Я раскаиваюсь в таком суждении о Стравинском. Когда писались эти строки, я слышал лишь его «Весну священную», хотя, впрочем, уже и по ней мог бы понять, что Стравинский отвернулся от всего, что нам претит в Вагнере. А с тех пор он показал, что гений не только сохраняет силу, но даже набирает, обновляет ее ясностью. Именно его на диво упорядоченная, дышащая подлинностью музыка — сегодня лучший пример творческой мощи и той самой классической строгости. Его чистота, искренность, сила духа рядом с гигантизмом «Парсифаля» или тетралогии Вагнера — все равно что чудеса Моисея рядом с волшбой египтян. [1927]

[630]

Иер 1: 6. Искусство не есть собственно познание (созерцательное), разве что оно практически познает будущее произведение; но как раз поэтому оно заменяет нам прямое духовное познание частных вещей, которым наделены ангелы. Оно выражает частное не в словесно-концептуальном виде, а в виде материального произведения, которое оно создает. Чувственным путем оно ведет художника к неясному эмпирическому восприятию (не поддающемуся умозрительному выражению) отдельных явлений, не выделяя их из цельной картины мира. «Для ребенка, — писал Макс Жакоб, — каждая личность — единственная в своем роде, для взрослого человека личность составляет часть рода, для художника она — вне рода». См. ниже прим. 140.

[631]

Св. Фома.

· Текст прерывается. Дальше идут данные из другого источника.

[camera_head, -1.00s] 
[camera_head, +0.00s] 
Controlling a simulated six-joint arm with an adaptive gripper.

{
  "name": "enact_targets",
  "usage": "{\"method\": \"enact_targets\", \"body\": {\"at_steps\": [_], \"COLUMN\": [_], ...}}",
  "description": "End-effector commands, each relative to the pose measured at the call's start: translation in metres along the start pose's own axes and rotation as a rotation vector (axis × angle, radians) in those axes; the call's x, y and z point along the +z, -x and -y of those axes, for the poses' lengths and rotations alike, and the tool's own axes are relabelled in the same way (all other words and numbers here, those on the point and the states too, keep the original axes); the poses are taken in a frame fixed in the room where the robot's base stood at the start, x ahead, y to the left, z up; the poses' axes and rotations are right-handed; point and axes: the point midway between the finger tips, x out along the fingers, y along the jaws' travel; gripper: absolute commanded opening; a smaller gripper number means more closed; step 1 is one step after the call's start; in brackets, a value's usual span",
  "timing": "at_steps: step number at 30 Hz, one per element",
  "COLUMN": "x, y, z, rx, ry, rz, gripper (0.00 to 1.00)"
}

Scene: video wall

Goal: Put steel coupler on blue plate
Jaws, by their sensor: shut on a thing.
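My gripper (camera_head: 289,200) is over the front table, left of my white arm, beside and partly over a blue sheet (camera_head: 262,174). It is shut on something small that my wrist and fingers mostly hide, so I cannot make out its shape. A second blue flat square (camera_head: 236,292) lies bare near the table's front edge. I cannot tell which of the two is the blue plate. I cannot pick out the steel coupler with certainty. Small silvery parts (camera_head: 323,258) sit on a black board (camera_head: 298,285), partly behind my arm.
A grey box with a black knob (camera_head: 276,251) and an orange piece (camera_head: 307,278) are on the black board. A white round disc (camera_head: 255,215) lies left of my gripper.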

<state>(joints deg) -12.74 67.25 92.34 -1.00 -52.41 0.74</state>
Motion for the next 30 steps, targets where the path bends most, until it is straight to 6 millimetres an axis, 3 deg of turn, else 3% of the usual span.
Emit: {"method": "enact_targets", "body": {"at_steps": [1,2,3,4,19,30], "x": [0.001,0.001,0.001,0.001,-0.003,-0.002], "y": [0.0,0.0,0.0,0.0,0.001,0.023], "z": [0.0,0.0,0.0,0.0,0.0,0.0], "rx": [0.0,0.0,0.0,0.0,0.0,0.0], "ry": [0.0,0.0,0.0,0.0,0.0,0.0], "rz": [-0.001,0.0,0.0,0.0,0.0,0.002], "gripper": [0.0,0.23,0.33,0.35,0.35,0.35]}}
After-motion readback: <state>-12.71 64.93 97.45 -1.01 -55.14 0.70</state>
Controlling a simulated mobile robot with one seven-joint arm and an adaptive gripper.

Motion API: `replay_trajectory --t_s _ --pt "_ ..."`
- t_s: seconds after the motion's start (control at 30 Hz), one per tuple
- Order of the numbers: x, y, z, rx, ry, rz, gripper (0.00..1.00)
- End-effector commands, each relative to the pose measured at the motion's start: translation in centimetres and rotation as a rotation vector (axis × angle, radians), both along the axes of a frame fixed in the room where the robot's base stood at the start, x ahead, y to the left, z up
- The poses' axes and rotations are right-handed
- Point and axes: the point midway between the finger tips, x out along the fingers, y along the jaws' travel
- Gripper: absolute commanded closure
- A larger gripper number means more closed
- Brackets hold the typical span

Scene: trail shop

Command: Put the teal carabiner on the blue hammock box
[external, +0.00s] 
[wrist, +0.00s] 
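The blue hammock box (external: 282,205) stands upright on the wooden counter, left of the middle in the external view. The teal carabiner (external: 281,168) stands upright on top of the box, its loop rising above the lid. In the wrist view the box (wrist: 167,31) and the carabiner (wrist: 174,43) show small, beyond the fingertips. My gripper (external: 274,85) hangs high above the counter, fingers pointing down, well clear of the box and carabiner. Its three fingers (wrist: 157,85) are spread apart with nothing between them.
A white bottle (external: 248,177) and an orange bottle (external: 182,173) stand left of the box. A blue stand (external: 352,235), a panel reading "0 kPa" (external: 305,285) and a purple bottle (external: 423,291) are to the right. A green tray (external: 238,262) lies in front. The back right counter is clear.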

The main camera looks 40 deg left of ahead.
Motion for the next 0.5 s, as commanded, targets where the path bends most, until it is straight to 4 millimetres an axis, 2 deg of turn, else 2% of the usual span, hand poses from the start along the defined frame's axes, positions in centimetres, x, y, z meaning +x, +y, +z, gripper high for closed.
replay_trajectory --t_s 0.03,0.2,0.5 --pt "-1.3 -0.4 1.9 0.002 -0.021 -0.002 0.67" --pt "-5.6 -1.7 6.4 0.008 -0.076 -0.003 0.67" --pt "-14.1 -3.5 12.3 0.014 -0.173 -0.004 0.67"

Comment, in Psalm., Prolog.

У искусств, которые обращены к зрению (живопись, скульптура) или к уму (поэзия), более настоятельная необходимость подражания, или обозначения, внутренне обусловлена этими каналами восприятия. Ум наслаждается непосредственно, а зрение — инструментально, опосредованным образом [632] . Поскольку же и зрение и ум, прежде всего, служат познанию и направлены на объект, удовольствие их не может быть полным, если они не имеют достаточно ясною представления об объекте — который тоже лишь знак, — обозначенном краской, фигурой или словом. Ум и глаз требуют, чтобы в произведении был отчетливый, наглядный или познаваемый элемент. Для искусства же в чистом виде это условие [633] является внешним, и темные стихи могут быть лучше ясных; иное дело, что при равной поэтической ценности душа получит больше радости от ясных и что, если темнота становится непроницаемой, знаки — загадочными, этому противится наше естество. Художник в какой-то мере совершает насилие над природой, но если бы он, увлекшись идеальным, вовсе пренебрег ее требованиями, то погрешил бы против «материальных», или субъективных, условий, которым обязано удовлетворять земное искусство. В этом опасность слишком дерзких походов к «Мысу Доброй Надежды» [114*] , из каких бы благородных побуждений они ни совершались, и поэзии, которая «щекочет вечность», намеренно заслоняя мысль виртуозно слаженными цепочками образов. Когда, шарахаясь от импрессионизма или натурализма, кубист заявляет, что картина, как диванная подушечка, должна оставаться такой же красивой, если ее перевернуть вверх ногами, он провозглашает любопытный и даже, при правильном подходе, полезный возврат к законам полного конструктивного тождества, свойственным искусству вообще [634] , но забывает о субъективных условиях и специфических особенностях красоты в живописи.

[632]

Само по себе наслаждение чувств потребно искусству лишь ministerialiter[113*], поэтому художник поднимается гораздо выше его и свободно им распоряжается, однако же такая потребность есть.

[633]

То есть наличие того, что мы назвали выше (с. 479) вторичным материсиюм.

[634]

По замечанию Бодлера, именно в силу этих законов «картина Делакруа, даже если смотреть на нее со слишком большого расстояния, не позволяющего судить о сюжете и даже разобрать его, производит сильнейшее впечатление на душу, радует или печалит ее» (Curiosités esthétiques. Salon de 1855). В другом месте (Ibid. Salon de 1846) Бодлер пишет: «Лучший способ распознать, есть ли в картине гармония, это взглянуть на нее издалека, так что ни линии, ни фигуры нельзя различить. Если она гармонична, в ней все равно будет некий смысл и она западет в память».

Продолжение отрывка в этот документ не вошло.